March 1, 2021 at 4:41 p.m.

Frosty Face tops favorite cow list

Millers’ 16-year-old is matriarch of their herd
The Miller family – (from left) Julie, Stacy, Mika, Markus and Melendy – along with Melendy’s boyfriend, Greg Uecker, stand next to their 16-year-old cow, Frosty Face, on their 80-cow dairy near Plainview, Minnesota. PHOTO BY KRISTA KUZMA
The Miller family – (from left) Julie, Stacy, Mika, Markus and Melendy – along with Melendy’s boyfriend, Greg Uecker, stand next to their 16-year-old cow, Frosty Face, on their 80-cow dairy near Plainview, Minnesota. PHOTO BY KRISTA KUZMA

By Krista [email protected] | Comments: 0 | Leave a comment

    PLAINVIEW, Minn. – The Millers admit many cows in their herd are special to them; however, there is one cow that tops the list.
    “Everyone likes her because she’s the grandma of the herd,” Melendy Miller said.
    Grandma Cow is one of the nicknames for No. 201. But the 16-year-old cow is best known as Frosty Face. She is the matriarch and herd favorite of the Miller family – Stacy and Julie Miller, who farm together with their daughter, Melendy, and get help from their other children, Mika when she is home on breaks from the University of Wisconsin-River Falls, and Markus, when he is able to get time away from his off-farm landscaping job – on their 80-cow dairy near Plainview.
    “She’s pretty special to us,” Melendy said.
    Frosty Face is a fitting name for the cow whose hair shows the unique blue roan color of her Milking Shorthorn and Holstein lineage.
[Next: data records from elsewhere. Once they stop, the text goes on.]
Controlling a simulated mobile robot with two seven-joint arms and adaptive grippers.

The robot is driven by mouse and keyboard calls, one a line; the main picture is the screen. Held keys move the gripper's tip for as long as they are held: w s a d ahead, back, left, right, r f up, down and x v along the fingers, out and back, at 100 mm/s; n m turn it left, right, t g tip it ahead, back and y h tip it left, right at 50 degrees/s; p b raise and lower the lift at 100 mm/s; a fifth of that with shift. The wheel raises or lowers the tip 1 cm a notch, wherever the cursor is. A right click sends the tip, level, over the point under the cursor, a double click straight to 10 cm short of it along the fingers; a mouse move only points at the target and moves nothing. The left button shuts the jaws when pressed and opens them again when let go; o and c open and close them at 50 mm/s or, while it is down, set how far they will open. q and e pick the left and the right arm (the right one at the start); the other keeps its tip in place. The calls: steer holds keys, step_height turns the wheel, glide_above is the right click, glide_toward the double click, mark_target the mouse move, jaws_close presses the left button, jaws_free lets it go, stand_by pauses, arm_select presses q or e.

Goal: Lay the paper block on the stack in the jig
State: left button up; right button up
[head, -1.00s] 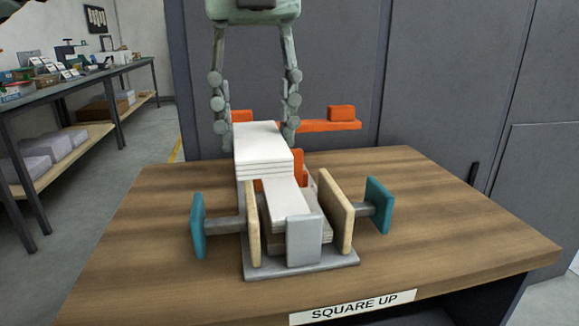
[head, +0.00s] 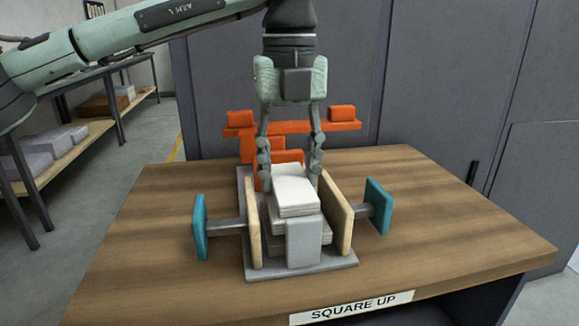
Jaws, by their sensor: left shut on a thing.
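The white paper block (head: 294,184) is between the fingers of my left gripper (head: 290,175), which is shut on it. It lies level between the two tan side plates of the jig (head: 343,220), directly over the paper stack (head: 272,238). Whether it touches the stack is hard to tell. The grey front stop (head: 303,243) hides part of the stack, and the block hides its top. My right gripper is out of view.
Teal end plates (head: 379,206) stick out on both sides of the jig. The wooden table (head: 450,215) is clear around the jig. A shelf bench (head: 60,165) stands at the left.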

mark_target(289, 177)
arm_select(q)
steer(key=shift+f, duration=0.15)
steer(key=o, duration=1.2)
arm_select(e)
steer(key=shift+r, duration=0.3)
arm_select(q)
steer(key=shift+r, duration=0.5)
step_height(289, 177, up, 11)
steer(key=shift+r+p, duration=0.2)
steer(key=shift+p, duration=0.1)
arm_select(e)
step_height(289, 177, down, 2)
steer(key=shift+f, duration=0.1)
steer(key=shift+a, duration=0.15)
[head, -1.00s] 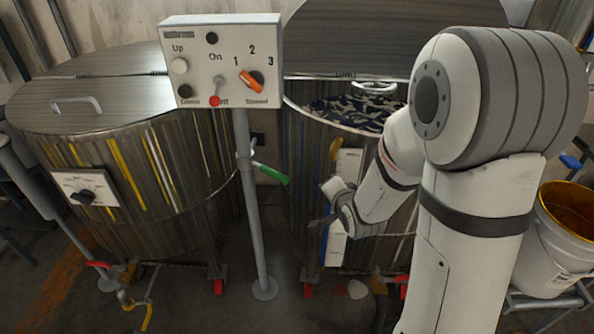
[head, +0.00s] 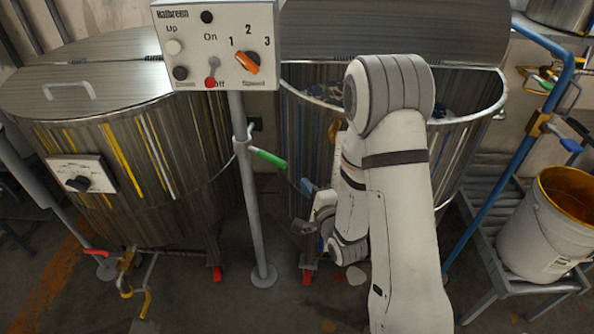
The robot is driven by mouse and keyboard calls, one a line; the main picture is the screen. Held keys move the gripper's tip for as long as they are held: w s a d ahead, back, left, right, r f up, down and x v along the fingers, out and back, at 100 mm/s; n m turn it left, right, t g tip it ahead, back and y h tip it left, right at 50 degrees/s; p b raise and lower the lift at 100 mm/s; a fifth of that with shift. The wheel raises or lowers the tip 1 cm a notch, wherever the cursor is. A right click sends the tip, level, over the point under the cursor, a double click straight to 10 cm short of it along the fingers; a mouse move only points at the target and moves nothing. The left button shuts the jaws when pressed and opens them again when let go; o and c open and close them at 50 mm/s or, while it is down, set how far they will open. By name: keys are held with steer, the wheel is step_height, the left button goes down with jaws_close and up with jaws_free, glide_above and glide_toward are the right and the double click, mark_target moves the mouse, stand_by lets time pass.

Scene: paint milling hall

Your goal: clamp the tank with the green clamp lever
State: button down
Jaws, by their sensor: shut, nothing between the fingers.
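The green clamp lever (head: 271,159) sticks out to the right from a collar on the grey post, sloping slightly down. The right-hand tank (head: 300,125) stands just behind it, streaked with paint, its hinged lid raised. My gripper (head: 303,228) is shut and empty, low in front of this tank, below and to the right of the green lever and apart from it. My arm hides the middle of the tank and part of its contents.
The control box (head: 216,45) tops the grey post (head: 252,215). A closed tank (head: 150,150) stands left. At right are a blue post (head: 486,190) with a blue lever (head: 570,145) and a white bucket (head: 548,235) on a rack. Red-footed tank legs stand on the floor.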

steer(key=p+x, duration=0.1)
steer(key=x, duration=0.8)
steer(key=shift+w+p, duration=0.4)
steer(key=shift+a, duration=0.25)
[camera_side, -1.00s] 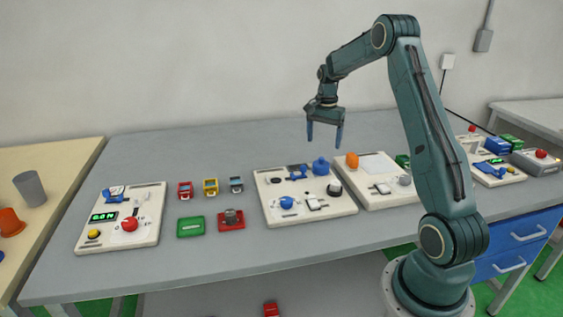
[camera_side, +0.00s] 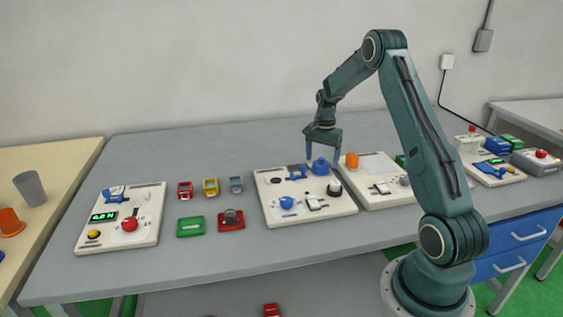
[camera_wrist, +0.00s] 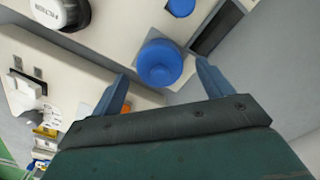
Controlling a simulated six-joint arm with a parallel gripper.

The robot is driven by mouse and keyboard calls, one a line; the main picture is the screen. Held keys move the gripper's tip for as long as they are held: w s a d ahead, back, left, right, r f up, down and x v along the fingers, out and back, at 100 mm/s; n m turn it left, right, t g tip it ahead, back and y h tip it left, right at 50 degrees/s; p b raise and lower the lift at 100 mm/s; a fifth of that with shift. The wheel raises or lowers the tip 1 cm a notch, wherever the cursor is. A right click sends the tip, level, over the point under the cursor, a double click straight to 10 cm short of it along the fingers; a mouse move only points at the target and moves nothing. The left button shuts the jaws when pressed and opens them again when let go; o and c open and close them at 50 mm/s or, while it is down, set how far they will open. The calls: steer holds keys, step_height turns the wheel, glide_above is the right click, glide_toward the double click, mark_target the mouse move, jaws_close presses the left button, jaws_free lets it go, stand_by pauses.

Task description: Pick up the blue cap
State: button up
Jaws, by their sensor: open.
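The blue cap (camera_side: 320,166) is a round, knobbed piece on the far right part of the middle white panel (camera_side: 270,213). In the wrist view the blue cap (camera_wrist: 159,63) shows from above, between and just beyond my fingertips. My gripper (camera_side: 322,157) is open and points down at the cap, with one finger on either side. In the wrist view my gripper (camera_wrist: 163,80) holds nothing. I cannot tell whether the fingertips are level with the cap or still a little above it.
On the same panel are a blue knob (camera_side: 287,202), a black-topped round knob (camera_side: 334,188) and a white switch (camera_side: 314,203). Right beside it stands another panel with an orange piece (camera_side: 352,160).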

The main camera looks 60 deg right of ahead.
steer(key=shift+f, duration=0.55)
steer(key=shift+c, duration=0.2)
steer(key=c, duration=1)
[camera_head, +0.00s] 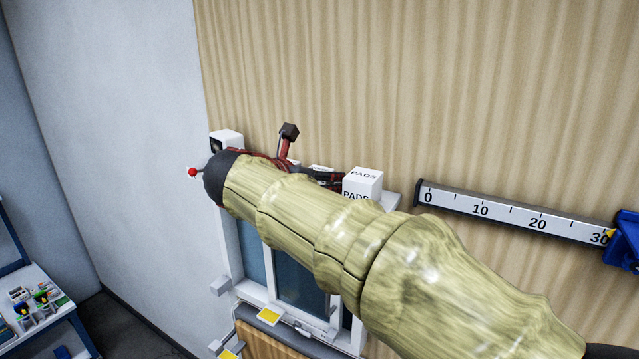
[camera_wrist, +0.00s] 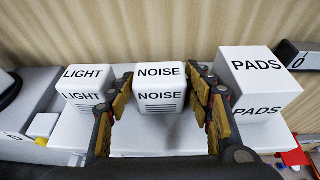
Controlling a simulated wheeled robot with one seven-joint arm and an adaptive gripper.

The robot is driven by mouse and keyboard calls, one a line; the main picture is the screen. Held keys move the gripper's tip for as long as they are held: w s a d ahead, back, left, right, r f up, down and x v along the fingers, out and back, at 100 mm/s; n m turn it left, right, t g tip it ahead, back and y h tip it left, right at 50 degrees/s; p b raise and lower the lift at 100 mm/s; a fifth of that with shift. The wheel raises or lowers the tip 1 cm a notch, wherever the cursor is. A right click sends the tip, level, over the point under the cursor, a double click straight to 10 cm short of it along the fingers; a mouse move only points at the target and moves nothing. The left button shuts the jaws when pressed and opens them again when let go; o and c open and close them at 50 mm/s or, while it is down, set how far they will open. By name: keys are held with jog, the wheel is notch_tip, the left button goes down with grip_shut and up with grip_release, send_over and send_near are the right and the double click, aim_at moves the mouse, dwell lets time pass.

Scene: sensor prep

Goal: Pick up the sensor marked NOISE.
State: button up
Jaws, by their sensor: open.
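The sensor marked NOISE (camera_wrist: 160,87) is a white box with black lettering and dark slots, standing upright on a white shelf (camera_wrist: 150,141) in the wrist view. My gripper (camera_wrist: 162,90) is open, with one finger on each side of the NOISE sensor. The right finger is very near its right side; I cannot tell whether it touches. In the head view my arm hides the NOISE sensor and most of my gripper.
A white box marked LIGHT (camera_wrist: 88,84) stands to the left, and a larger box marked PADS (camera_wrist: 258,82) stands close on the right. A wood-patterned wall (camera_head: 420,80) rises behind. A ruler (camera_head: 510,212) runs along the wall right of the shelf.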

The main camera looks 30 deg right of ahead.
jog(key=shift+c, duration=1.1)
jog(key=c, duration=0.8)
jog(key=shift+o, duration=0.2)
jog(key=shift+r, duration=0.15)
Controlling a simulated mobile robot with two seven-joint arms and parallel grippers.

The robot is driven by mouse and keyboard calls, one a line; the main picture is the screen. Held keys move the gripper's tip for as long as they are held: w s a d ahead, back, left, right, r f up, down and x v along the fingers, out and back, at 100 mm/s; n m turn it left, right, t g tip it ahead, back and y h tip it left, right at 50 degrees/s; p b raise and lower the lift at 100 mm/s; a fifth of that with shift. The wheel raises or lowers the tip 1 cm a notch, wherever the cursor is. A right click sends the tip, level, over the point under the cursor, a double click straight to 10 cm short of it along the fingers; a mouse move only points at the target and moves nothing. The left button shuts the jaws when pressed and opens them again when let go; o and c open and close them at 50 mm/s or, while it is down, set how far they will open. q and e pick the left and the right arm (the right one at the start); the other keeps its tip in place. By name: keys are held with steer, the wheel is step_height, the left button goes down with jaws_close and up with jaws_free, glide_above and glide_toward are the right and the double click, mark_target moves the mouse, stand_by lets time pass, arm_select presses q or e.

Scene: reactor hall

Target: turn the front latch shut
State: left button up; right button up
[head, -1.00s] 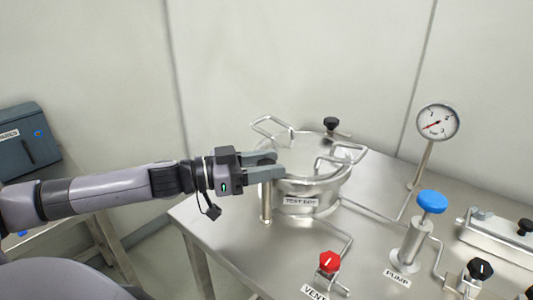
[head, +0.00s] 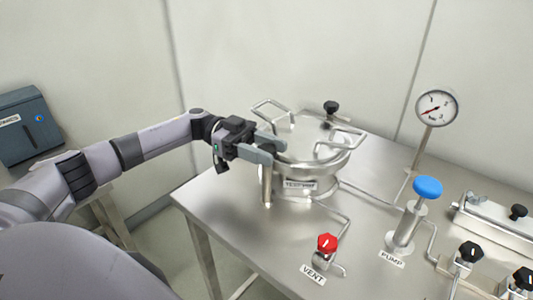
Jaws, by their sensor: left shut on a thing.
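The test pot (head: 312,187) is a round steel vessel on the bench, with its lid (head: 310,155) on top and two wire handles. My left gripper (head: 272,149) is at the pot's left rim, fingers pointing right and slightly down. It is shut on what appears to be the front latch, which its fingers hide. A steel post (head: 266,186) stands below the fingers. A second latch with a black knob (head: 330,107) is at the back of the rim. My right gripper is not in view.
A red vent knob (head: 327,243), a blue-topped pump (head: 427,188) and a pressure gauge (head: 436,107) stand right of the pot, joined by thin pipes. The steel bench (head: 230,210) is clear at its front left. A dark box (head: 30,128) is at far left.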

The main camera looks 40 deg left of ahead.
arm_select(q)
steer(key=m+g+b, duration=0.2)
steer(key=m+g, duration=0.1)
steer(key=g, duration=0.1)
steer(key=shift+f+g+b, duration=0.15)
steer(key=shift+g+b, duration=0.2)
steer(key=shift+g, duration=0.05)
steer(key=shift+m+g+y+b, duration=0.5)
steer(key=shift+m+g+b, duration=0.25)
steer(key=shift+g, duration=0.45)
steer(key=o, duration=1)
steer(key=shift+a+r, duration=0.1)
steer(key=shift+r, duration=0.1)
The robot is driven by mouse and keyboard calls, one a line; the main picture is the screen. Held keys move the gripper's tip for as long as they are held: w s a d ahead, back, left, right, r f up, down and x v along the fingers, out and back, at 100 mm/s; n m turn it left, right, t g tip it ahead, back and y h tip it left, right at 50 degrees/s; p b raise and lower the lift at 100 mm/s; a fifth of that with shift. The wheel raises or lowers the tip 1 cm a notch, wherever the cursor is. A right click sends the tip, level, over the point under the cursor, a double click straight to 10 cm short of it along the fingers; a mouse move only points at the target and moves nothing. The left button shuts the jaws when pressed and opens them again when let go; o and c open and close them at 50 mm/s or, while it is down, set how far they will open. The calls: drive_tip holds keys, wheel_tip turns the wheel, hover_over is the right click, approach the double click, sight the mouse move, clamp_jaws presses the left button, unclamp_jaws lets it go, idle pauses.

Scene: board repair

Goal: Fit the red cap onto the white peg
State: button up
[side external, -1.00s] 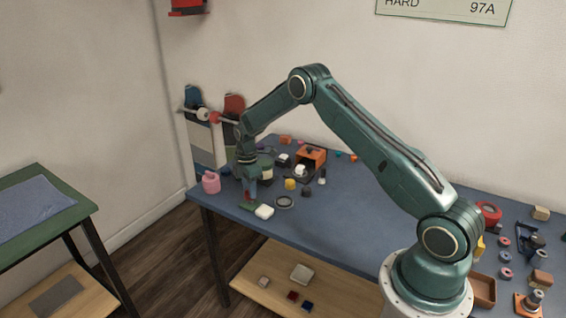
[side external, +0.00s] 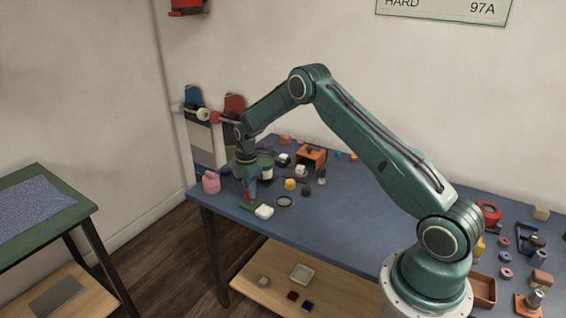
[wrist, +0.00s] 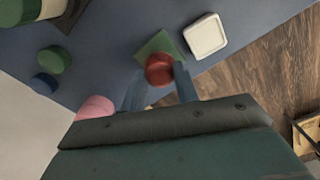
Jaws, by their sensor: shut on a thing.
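The red cap (wrist: 160,68) is held between the two blue fingers of my gripper (wrist: 161,80) in the wrist view. My gripper (side external: 250,190) points down near the table's front left corner in the side view. Just beyond and beneath the cap lies a green square base (wrist: 155,46). It also shows at the fingertips in the side view (side external: 247,207). I cannot see the white peg; the cap and fingers may hide it. Whether the cap touches anything below is unclear.
A white square block (wrist: 205,36) lies beside the green base. A pink object (side external: 211,182) stands left of my gripper near the table edge (side external: 205,203). Green and blue round pieces (wrist: 53,60) lie nearby. A dark ring (side external: 284,202) lies to the right.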

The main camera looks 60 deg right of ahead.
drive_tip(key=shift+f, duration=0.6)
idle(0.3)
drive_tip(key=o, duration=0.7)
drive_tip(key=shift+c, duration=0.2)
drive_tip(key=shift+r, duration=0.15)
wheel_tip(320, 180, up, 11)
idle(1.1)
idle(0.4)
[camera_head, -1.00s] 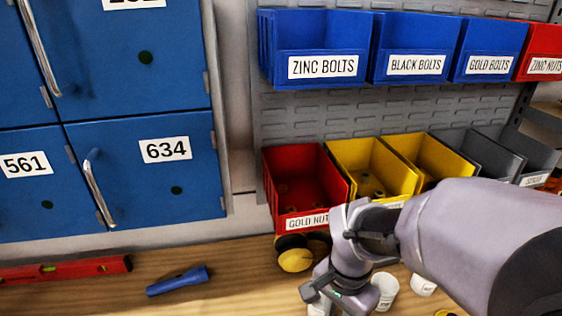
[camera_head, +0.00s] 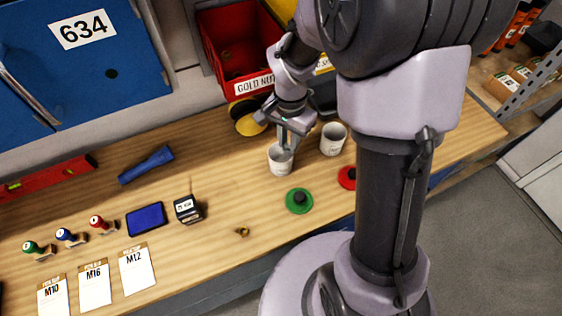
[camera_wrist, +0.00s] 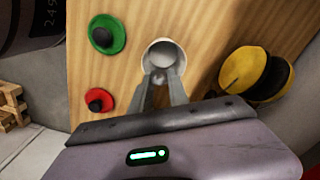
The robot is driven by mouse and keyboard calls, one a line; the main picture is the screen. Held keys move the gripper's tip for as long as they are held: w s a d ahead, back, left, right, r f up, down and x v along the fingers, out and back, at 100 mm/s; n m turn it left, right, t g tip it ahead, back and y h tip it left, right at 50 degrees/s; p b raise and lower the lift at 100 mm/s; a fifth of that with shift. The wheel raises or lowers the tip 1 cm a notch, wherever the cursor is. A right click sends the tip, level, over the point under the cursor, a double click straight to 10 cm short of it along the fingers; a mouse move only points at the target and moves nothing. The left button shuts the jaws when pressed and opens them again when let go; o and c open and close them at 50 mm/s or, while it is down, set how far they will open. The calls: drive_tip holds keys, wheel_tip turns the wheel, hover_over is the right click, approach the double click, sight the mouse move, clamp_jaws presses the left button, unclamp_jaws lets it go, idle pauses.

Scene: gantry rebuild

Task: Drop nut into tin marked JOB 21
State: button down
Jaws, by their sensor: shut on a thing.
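My gripper (camera_head: 284,147) points down at the mouth of a white tin (camera_head: 281,166), the left of two on the bench. In the wrist view, the fingers (camera_wrist: 161,80) are at the round opening of this tin (camera_wrist: 164,46), shut on a small grey thing, the nut (camera_wrist: 159,77). The nut is hard to make out and hidden in the head view. The second white tin (camera_head: 333,139) stands just to the right. The markings on both tins are too small to read.
A green lid-like disc (camera_head: 299,201) and a red one (camera_head: 348,177) lie in front of the tins. A yellow-and-black round object (camera_head: 247,118) sits behind left. A small brass piece (camera_head: 242,232) lies near the front edge. A red bin (camera_head: 225,50) stands behind.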

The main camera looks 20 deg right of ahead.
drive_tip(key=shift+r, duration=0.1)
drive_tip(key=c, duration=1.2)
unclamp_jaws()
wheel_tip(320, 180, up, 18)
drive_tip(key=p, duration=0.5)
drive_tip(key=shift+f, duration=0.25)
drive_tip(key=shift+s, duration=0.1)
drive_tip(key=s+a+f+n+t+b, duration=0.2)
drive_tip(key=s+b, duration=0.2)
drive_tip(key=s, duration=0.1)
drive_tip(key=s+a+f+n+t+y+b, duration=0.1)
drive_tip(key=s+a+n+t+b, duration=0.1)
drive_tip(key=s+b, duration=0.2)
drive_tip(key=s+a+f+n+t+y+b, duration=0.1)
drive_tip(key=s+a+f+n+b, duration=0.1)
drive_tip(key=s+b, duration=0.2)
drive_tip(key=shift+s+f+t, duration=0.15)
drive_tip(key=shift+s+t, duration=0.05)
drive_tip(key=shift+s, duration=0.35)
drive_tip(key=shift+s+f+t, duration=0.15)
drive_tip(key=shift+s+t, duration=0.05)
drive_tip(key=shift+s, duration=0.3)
Most cows in the Miller herd are a range of hues.
    “Crossbreeding was something I did for fun for the kids,” Stacy said. “The calves are always interesting. It’s like waiting for Christmas. What color calf are we going to have?”
    That is the question they ask every time they breed Frosty Face. The Millers have bred her to many breeds, including a few beef.
    “Sometimes it takes her a little longer to get bred so then we breed her to beef,” Melendy said. “She’s gotten a lot of breaks because of her color so she’s gotten longer dry periods.”
    However, her most recent pregnancy came after one breeding and resulted in a heifer named Grace born Jan. 1 with the similar blue roan color. About half of her pregnancies have been heifers, so many of Frosty Face decedents fill the Millers’ barn – daughters, granddaughters, great-granddaughters and even a great-great-granddaughter is on the way.
    “She has so many relatives around here,” Melendy said.
    One summer, the Millers also kept one of her bulls as a clean up bull, which means several other animals also carry on the Frosty Face line.
    Her nickname of Grandma Cow also comes from her instinct to mother all calves in the pasture.
    “When it comes to babies, she just takes over,” Melendy said. “If any other cow has a calf, she’s right there. We have had heifers and cows that didn’t want anything to do with their calf so all we had to do was put her in there (with Frosty Face) and she cleans them off and mothers them like her own.”
    Her most recent calving was the start of her 15th lactation, followed shortly by her golden birthday Jan. 16. The Millers describe her milk production as average.
    “She’s one of those cows where she doesn’t hold her milk super great so when she gets toward the end of her lactation, sometimes it’s more worth it to put her out in with the dry cows than it is to keep her milking,” Melendy said. “But she makes us money.”
    The cow’s average production is done only milking in three quarters for the past seven years. After suffering a teat injury, Frosty Face now has a blind quarter.
    “She milks just as good on three as some of our other ones do on four,” Melendy said. “She’s a pretty cool cow.”
    Stacy attributes her longevity to crossbreeding.
    “It makes them tougher and stronger,” he said. “She just seems to have everything clicking, and she doesn’t miss a beat.”
    The Millers have had few cows reach this age in their barn.
    “But normally we do have an older herd,” Mika said.
    According to their DHIA records, the next closest cow in age is 11 years old, and the herd also has a handful of cows 9 years old or more with several spanning the 4- to 9-year-old range.
    Other than her teat injury and occasionally being hard to breed, Frosty Face has not had many other issues.
    “For her age, she shows a lot of youthfulness yet,” Stacy said. “She’s never last from up in the pasture, and she’s usually the first one. She’s like the leader cow.”
    For now, Frosty Face lives in the freestall barn in the winter and on the pasture in the summer with the rest of the herd.
    “But she’s starting to show her age a little bit now,” Melendy said. “Her hips are starting to sag a bit and she’s a little slower to get up, but she’s still going.”
    As Frosty Face grows older, the Millers have decided she is a cow they could not see go to the salesbarn. Instead, the matriarch will live out her days on pasture when she can no longer make milk.
    “She’ll spend her summers basking in the sunshine and standing in the creek,” Melendy said. “A cow can’t ask for much more than that.”